The remaining essential functions of the ICU Control are to facilitate the processing primitive's access to data. When an ICU accepts a block of data it must allocate physical memory for the data block and logically integrate that block with other blocks that refer to the same instance/frame and with other instance/frames of data. The memory allocation task also involves providing the primitive with a straightforward view of data blocks with which it is currently concerned.

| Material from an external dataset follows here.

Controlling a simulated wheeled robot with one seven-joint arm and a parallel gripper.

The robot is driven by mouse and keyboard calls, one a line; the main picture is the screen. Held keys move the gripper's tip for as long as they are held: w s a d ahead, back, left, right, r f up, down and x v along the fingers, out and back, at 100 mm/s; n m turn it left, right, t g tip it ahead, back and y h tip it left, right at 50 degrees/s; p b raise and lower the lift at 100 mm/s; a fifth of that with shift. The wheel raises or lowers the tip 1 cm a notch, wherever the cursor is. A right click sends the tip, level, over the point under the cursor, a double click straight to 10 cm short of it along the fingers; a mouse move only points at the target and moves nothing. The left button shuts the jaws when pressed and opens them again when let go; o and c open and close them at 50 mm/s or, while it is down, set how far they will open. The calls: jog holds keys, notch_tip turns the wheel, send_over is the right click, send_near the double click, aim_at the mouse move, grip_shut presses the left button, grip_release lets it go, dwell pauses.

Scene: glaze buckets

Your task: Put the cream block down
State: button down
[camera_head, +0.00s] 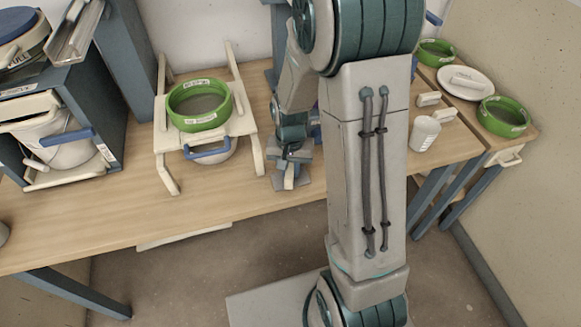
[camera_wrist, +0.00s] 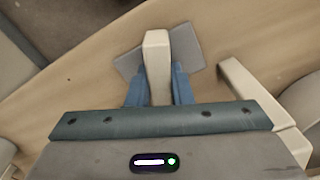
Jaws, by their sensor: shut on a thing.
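My gripper (camera_head: 287,170) points down over the wooden table, left of my arm's large link in the head view. In the wrist view my gripper (camera_wrist: 158,88) has its two blue fingers shut on the sides of the cream block (camera_wrist: 156,50). The block is long and narrow and sticks out beyond the fingertips. A small cream part of the block (camera_head: 289,183) shows in the head view. A grey square pad (camera_wrist: 190,48) lies beneath the block. I cannot tell whether the block touches it.
A cream stand (camera_head: 163,140) bearing a green ring (camera_head: 184,122) stands close on the left. A white cup (camera_head: 425,134) stands to the right, with a white plate (camera_head: 452,82) and more green rings (camera_head: 491,122) beyond. The table (camera_head: 120,222) is bare in front.

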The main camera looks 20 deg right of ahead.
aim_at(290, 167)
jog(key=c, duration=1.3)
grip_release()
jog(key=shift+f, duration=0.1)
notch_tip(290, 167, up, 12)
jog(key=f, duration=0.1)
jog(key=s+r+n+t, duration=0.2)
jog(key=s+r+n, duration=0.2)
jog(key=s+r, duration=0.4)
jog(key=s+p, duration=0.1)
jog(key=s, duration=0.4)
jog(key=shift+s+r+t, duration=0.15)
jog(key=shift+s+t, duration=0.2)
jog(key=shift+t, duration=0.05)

The allocation issues become a bit more complex depending upon the source of that data. In the standard paradigm, data is transferred from one single purpose primitive to

another. In a more general model, and one which is supported by this protocol, primitives are multifunctioned and may in fact be able to receive as input the data they have just produced. The ICU should allow the co-location of output and subsequent input data via simple memory allocation techniques. The advantages of this are a possibly reduced set-up time for the subtask (provided that the co-locating requires little time in comparison to allocating new blocks of memory for data coming from an external source), and reduced contention for the data channels. For the case of a single link between the destination and source, a savings of the time for that block transfer is realized as potential access time on the data channel by a different pending transfer. This savings will not always be realized, as it depends on the application algorithm, the processing and communication resource allocation and the pipeline synchronization, and the load on the system. The disadvantage is that this does add complexity to the underlying protocol and the actual implementation may preclude some modifications of the protocol. It is believed that this additional complexity is worthwhile given the current view of the central control structure of the ICU and the potential data channel savings, which are highly valued.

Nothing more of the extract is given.